You may also need to check whether your policy covers journeys for which passengers pay a contribution.
Drivers who passed a category B test (normal car test) before 1 January 1997 were granted automatically category D1 (passenger carrying vehicle - not for hire or reward) entitlement.
Since 1 January 1997 drivers no longer receive automatic category D1 entitlment when they pass a category B car test.
A driver who holds a passenger carrying vehicle category D licence (hire or reward) can drive any bus with upto 16 passenger seats.

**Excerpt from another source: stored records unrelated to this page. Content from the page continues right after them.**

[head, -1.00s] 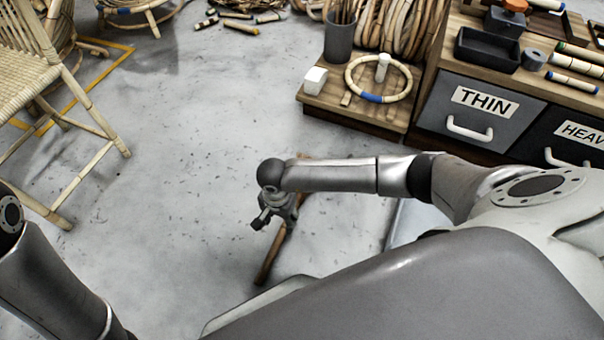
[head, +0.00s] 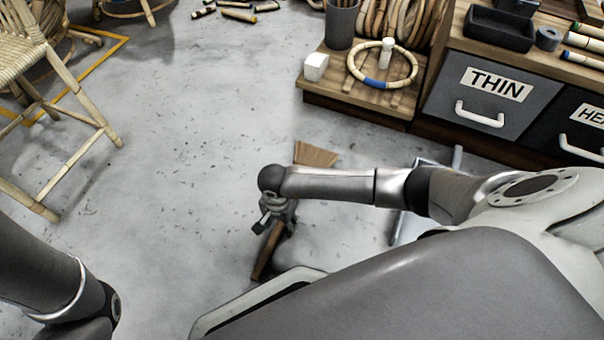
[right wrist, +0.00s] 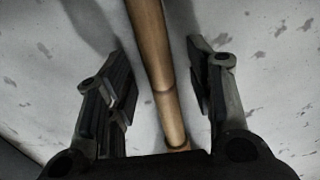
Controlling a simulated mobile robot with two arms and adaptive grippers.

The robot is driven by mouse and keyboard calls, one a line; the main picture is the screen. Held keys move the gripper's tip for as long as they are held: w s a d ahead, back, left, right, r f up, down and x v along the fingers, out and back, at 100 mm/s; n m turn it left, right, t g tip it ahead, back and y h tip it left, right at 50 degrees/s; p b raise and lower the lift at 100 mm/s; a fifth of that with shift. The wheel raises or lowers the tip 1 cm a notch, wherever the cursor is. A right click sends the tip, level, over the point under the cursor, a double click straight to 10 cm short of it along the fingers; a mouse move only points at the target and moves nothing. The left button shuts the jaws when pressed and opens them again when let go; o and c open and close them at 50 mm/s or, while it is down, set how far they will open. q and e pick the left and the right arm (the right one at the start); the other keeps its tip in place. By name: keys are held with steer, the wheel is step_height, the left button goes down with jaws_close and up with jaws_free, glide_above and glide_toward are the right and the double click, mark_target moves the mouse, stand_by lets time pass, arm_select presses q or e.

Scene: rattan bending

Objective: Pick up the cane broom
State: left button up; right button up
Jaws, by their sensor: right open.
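The cane broom (head: 316,154) lies on the grey floor below my right arm. Its fan of bristles shows behind the arm and its brown handle comes out in front of it; the middle is hidden by the arm. My right gripper (head: 262,226) points down over the handle. In the right wrist view the handle (right wrist: 155,60) runs between the two open black fingers of the gripper (right wrist: 165,95), with a gap on each side. My left arm shows at the lower left, but its gripper is not in view.
A low wooden platform (head: 350,106) with a rattan ring (head: 409,78) and a white block (head: 316,67) stands behind. Drawers marked THIN (head: 490,95) are at the right. A woven chair (head: 70,115) stands at the left. The floor between is clear.

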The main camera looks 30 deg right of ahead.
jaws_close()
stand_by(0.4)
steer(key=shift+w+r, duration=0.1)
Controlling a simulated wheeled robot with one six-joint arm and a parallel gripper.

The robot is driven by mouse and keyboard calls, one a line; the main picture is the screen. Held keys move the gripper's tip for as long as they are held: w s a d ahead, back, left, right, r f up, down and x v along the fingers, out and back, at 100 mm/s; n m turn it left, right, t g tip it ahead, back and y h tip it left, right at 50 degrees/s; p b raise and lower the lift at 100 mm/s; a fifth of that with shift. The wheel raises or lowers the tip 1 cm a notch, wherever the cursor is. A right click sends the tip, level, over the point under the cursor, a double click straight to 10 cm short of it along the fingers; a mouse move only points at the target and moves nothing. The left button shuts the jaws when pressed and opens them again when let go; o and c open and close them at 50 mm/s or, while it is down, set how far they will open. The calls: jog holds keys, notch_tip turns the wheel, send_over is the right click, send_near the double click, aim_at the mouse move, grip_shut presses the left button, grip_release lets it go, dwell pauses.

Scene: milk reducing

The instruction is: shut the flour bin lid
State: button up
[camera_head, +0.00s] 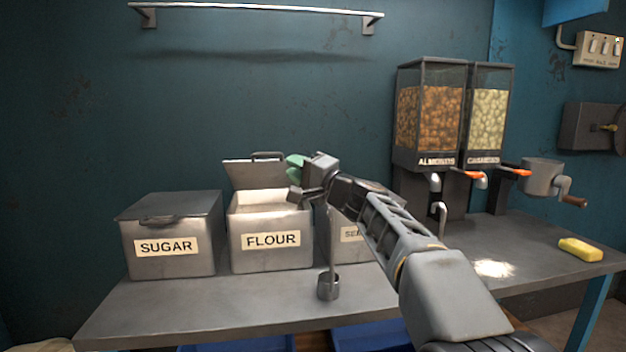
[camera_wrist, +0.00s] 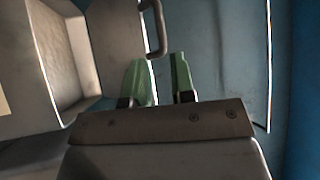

Before looking at the entitlements to operate a minibus for a school and to simplfy what a driver is entitled to drive. Lets look at it in this way:
A B category licence holder can drive a minibus empty with upto 16 passenger seats as long as the vehicle's gross vehicle weight does not exceed 3500kgs. An example of a minibus which is suitable for a B car licence as per the conditions of use above, is the Peugeot Boxer 3500 16 seat, the Ford Transit 11 seat (350) and Ford Transit 12 seat (350) minibuses.
A D1 category licence holder can drive a minibus empty with upto 16 passenger seats under or over 3500kgs as long as the vehicle's gross vehicle weight does not exceed 12,000kgs (combined weight with trailer if D1+E category).